Exercise prompt — Copy the data exactly from the line that contains "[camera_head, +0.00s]" through the line that contains "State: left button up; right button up", keeping both end lines and leaving out everything else.

* start Data listing *

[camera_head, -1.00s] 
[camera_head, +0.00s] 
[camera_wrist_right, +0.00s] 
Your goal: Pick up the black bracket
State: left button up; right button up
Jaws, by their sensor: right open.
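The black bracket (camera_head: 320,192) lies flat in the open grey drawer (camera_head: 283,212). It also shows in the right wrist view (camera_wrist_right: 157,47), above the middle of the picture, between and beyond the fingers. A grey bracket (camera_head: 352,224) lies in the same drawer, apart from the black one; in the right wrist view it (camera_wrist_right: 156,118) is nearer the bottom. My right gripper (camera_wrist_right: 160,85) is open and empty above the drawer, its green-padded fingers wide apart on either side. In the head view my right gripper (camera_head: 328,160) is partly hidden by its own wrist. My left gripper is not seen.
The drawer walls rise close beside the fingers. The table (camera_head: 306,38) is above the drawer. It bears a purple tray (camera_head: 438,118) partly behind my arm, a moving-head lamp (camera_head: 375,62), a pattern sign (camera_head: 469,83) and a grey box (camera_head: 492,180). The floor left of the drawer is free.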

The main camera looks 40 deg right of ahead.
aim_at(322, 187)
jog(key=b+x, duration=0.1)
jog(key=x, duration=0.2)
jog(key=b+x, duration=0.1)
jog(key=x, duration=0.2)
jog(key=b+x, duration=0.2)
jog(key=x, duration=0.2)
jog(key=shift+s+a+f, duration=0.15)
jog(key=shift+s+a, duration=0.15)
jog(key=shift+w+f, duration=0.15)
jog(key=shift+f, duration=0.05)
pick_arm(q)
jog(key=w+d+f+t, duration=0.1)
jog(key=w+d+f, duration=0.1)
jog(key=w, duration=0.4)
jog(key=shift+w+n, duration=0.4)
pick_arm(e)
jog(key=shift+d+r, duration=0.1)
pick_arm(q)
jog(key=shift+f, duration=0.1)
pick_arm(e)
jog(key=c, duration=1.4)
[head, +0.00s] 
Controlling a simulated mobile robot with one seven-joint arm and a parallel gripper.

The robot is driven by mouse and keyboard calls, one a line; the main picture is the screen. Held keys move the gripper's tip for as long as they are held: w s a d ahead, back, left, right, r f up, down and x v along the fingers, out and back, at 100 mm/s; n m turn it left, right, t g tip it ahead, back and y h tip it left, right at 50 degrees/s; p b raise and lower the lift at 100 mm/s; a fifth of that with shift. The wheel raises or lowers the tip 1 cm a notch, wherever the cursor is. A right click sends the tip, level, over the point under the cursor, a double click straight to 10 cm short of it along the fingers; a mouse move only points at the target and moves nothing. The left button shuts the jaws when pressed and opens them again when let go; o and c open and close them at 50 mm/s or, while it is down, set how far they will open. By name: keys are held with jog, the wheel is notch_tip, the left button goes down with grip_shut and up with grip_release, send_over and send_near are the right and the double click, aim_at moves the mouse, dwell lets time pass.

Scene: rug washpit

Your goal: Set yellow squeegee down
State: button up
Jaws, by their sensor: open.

* end Data listing *

Exercise answer —
[camera_head, +0.00s] 
[camera_wrist_right, +0.00s] 
Your goal: Pick up the black bracket
State: left button up; right button up

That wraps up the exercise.